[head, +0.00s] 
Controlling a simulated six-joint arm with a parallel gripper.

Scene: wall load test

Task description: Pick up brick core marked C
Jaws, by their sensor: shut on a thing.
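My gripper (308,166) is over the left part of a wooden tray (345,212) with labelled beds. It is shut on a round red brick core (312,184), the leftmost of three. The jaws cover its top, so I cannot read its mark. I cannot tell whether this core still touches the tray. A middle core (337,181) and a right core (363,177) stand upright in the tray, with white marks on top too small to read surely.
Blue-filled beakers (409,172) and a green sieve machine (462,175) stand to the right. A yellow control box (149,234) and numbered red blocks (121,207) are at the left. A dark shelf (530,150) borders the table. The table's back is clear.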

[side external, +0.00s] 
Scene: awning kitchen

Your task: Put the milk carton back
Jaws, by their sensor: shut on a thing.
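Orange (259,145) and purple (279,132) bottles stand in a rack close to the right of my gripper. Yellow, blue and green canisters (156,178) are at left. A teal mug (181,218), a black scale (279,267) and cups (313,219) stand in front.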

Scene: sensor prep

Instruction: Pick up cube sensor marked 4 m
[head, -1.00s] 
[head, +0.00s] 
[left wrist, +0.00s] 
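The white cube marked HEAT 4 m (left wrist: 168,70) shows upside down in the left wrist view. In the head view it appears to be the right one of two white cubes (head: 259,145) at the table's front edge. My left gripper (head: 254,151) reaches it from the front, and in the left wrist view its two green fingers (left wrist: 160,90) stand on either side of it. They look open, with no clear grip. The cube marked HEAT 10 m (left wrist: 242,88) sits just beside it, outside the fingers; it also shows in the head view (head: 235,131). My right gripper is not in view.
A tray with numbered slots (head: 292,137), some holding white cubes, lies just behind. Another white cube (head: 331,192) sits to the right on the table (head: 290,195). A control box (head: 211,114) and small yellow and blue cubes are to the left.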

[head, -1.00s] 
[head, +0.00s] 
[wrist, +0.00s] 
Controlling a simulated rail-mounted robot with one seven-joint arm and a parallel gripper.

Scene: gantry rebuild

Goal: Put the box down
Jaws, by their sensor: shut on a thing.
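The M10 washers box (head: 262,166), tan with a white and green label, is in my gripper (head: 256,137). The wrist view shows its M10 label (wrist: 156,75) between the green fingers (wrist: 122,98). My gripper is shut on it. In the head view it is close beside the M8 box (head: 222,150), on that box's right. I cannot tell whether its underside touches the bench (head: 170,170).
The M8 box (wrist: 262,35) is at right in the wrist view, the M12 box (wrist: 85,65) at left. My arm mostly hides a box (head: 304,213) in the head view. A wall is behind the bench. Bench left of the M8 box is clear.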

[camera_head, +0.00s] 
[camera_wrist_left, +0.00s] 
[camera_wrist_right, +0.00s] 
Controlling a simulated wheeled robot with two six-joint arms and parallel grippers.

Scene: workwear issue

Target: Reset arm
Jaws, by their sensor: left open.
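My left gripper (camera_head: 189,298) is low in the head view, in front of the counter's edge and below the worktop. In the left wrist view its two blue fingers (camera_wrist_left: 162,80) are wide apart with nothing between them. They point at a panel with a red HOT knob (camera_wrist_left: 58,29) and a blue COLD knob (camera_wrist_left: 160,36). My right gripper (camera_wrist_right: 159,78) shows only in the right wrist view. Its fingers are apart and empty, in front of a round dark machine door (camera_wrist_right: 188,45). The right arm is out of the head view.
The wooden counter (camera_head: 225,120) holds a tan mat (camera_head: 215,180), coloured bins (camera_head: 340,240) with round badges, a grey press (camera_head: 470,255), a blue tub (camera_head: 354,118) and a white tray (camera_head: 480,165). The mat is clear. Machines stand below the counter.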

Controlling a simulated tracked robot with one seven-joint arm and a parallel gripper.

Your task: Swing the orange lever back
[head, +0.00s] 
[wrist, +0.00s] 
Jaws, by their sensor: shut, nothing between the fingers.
==*==
* _WHAT YOU WILL DO_: Repeat the listing above without any change.

* _SOLUTION FOR THIS TASK_:
[head, +0.00s] 
Controlling a simulated six-joint arm with a parallel gripper.

Scene: wall load test

Task description: Pick up brick core marked C
Jaws, by their sensor: shut on a thing.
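My gripper (308,166) is over the left part of a wooden tray (345,212) with labelled beds. It is shut on a round red brick core (312,184), the leftmost of three. The jaws cover its top, so I cannot read its mark. I cannot tell whether this core still touches the tray. A middle core (337,181) and a right core (363,177) stand upright in the tray, with white marks on top too small to read surely.
Blue-filled beakers (409,172) and a green sieve machine (462,175) stand to the right. A yellow control box (149,234) and numbered red blocks (121,207) are at the left. A dark shelf (530,150) borders the table. The table's back is clear.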

[side external, +0.00s] 
Scene: awning kitchen

Your task: Put the milk carton back
Jaws, by their sensor: shut on a thing.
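Orange (259,145) and purple (279,132) bottles stand in a rack close to the right of my gripper. Yellow, blue and green canisters (156,178) are at left. A teal mug (181,218), a black scale (279,267) and cups (313,219) stand in front.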

Scene: sensor prep

Instruction: Pick up cube sensor marked 4 m
[head, -1.00s] 
[head, +0.00s] 
[left wrist, +0.00s] 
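The white cube marked HEAT 4 m (left wrist: 168,70) shows upside down in the left wrist view. In the head view it appears to be the right one of two white cubes (head: 259,145) at the table's front edge. My left gripper (head: 254,151) reaches it from the front, and in the left wrist view its two green fingers (left wrist: 160,90) stand on either side of it. They look open, with no clear grip. The cube marked HEAT 10 m (left wrist: 242,88) sits just beside it, outside the fingers; it also shows in the head view (head: 235,131). My right gripper is not in view.
A tray with numbered slots (head: 292,137), some holding white cubes, lies just behind. Another white cube (head: 331,192) sits to the right on the table (head: 290,195). A control box (head: 211,114) and small yellow and blue cubes are to the left.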

[head, -1.00s] 
[head, +0.00s] 
[wrist, +0.00s] 
Controlling a simulated rail-mounted robot with one seven-joint arm and a parallel gripper.

Scene: gantry rebuild

Goal: Put the box down
Jaws, by their sensor: shut on a thing.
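The M10 washers box (head: 262,166), tan with a white and green label, is in my gripper (head: 256,137). The wrist view shows its M10 label (wrist: 156,75) between the green fingers (wrist: 122,98). My gripper is shut on it. In the head view it is close beside the M8 box (head: 222,150), on that box's right. I cannot tell whether its underside touches the bench (head: 170,170).
The M8 box (wrist: 262,35) is at right in the wrist view, the M12 box (wrist: 85,65) at left. My arm mostly hides a box (head: 304,213) in the head view. A wall is behind the bench. Bench left of the M8 box is clear.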

[camera_head, +0.00s] 
[camera_wrist_left, +0.00s] 
[camera_wrist_right, +0.00s] 
Controlling a simulated wheeled robot with two six-joint arms and parallel grippers.

Scene: workwear issue

Target: Reset arm
Jaws, by their sensor: left open.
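My left gripper (camera_head: 189,298) is low in the head view, in front of the counter's edge and below the worktop. In the left wrist view its two blue fingers (camera_wrist_left: 162,80) are wide apart with nothing between them. They point at a panel with a red HOT knob (camera_wrist_left: 58,29) and a blue COLD knob (camera_wrist_left: 160,36). My right gripper (camera_wrist_right: 159,78) shows only in the right wrist view. Its fingers are apart and empty, in front of a round dark machine door (camera_wrist_right: 188,45). The right arm is out of the head view.
The wooden counter (camera_head: 225,120) holds a tan mat (camera_head: 215,180), coloured bins (camera_head: 340,240) with round badges, a grey press (camera_head: 470,255), a blue tub (camera_head: 354,118) and a white tray (camera_head: 480,165). The mat is clear. Machines stand below the counter.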

Controlling a simulated tracked robot with one seven-joint arm and a parallel gripper.

Your task: Swing the orange lever back
[head, +0.00s] 
[wrist, +0.00s] 
Jaws, by their sensor: shut, nothing between the fingers.

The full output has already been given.